Und wie könnte dann ein Ende dieses schrecklichen Krieges aussehen?
Schröder: Nicht alle Kriege enden. Wir kennen das insbesondere aus den Bürgerkriegen der letzten Jahrzehnte, aber auch aus zwischenstaatlichen Kriegen, dass Kriege einfach weitergehen oder sich in einen Gewaltkonflikt transformieren. Das heißt dann, dass weniger Tote pro Jahr zu beklagen sind. Aber denken Sie an Syrien - da ist auch noch Krieg. Es wird nicht mehr so viel darüber berichtet, aber das geht die ganze Zeit weiter. Eine solche Situation können wir uns in Europa nicht leisten. Das ist eine Situation, in die wir tunlichst nicht geraten sollten. Es wäre ökonomisch extrem schwierig, es wäre politisch extrem schwierig. Also muss eine politische Lösung dieses Konflikts her. Es muss sich auf lange Sicht eine Kontaktgruppe zusammenfinden, die eine konstatierte und eine multilaterale Verhandlungsinitiative voranbringt. Aber das ist momentan noch zu früh.
Sehen Sie ein Land, das da eine gute Rolle spielen könnte - außer China?
Schröder: Ich gehe davon aus, dass es - wie beispielsweise im Iran-Atomabkommen - mehrere Staaten sein werden, vermutlich in Verbindung mit einer internationalen Organisation wie den Vereinten Nationen, gegebenenfalls mit der Schweiz, die sehr viel Erfahrung mit Vermittlung hat, und gegebenenfalls auch mit Co-Mediatoren, beispielsweise Staaten, die sich die ukrainische und die russische Seite dann dazu suchen. Das könnte China sein, das könnte auf der ukrainischen Seite die USA sein. Ich gehe davon aus, dass die beste Variante eine multilaterale Gruppe von Kontaktstaaten sein wird.
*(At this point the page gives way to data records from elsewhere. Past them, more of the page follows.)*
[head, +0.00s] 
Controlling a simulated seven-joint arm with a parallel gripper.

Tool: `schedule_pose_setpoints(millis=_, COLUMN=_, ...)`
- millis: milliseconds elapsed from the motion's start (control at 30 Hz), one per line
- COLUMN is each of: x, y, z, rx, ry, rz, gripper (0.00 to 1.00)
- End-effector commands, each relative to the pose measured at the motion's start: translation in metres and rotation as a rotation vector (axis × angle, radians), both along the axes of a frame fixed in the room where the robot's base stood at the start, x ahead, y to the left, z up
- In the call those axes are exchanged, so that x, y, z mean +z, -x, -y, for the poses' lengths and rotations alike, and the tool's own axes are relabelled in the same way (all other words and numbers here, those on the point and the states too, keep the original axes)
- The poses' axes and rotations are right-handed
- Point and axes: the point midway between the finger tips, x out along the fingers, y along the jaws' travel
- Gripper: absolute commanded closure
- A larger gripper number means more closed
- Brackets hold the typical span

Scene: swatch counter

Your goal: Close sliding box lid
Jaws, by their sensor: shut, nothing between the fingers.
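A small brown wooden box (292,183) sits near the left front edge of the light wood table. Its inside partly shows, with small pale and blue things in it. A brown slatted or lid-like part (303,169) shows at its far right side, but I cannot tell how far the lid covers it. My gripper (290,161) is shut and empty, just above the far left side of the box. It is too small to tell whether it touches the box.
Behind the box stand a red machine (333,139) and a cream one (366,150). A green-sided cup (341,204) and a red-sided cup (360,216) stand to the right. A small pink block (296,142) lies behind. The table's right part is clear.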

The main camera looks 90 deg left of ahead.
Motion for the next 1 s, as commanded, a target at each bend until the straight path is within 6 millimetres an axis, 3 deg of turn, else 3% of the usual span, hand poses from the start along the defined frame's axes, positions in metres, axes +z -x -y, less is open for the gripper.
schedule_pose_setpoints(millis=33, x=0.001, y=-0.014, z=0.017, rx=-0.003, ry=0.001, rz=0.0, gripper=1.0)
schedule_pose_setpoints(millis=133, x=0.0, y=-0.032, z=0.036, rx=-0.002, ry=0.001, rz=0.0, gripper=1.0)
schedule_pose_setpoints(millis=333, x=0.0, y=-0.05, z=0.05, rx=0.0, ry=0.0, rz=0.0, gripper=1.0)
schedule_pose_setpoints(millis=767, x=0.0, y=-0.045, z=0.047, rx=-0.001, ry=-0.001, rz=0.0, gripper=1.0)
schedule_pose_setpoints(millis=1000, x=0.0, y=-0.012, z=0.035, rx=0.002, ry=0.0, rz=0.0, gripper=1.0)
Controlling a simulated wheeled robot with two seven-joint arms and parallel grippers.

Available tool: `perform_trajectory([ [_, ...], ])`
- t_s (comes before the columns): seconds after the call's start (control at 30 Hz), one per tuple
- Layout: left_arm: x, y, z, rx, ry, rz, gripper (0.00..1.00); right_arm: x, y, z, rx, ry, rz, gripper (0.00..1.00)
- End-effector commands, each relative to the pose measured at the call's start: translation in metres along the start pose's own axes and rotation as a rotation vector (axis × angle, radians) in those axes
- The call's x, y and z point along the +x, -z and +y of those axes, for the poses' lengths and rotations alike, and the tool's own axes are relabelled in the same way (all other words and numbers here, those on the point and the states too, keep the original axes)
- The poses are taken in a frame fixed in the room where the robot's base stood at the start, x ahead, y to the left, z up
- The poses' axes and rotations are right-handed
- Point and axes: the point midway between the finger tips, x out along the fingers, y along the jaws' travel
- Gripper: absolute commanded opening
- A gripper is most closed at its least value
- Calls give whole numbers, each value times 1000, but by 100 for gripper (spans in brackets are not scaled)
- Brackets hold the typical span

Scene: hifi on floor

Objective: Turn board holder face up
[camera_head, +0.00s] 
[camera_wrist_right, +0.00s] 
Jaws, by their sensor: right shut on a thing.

Beraten Sie aktuell auch Politikakteure? Wie bringen Sie Ihr Forschungswissen ein?
Schröder: Ich leite das Institut für Friedensforschung und Sicherheitspolitik. Wir beraten sehr viel im politischen Bereich, im Bereich der Nuklearpolitik, Atomwaffen, im Bereich der internationalen Interventionen, der gescheiterten Afghanistan-Intervention, aber auch in anderen Feldern. Wir sind da sehr aktiv und beraten unterschiedliche Bundesbehörden, aber auch den Bundestag.
Was können wir im Westen tun, um den Frieden voranzubringen?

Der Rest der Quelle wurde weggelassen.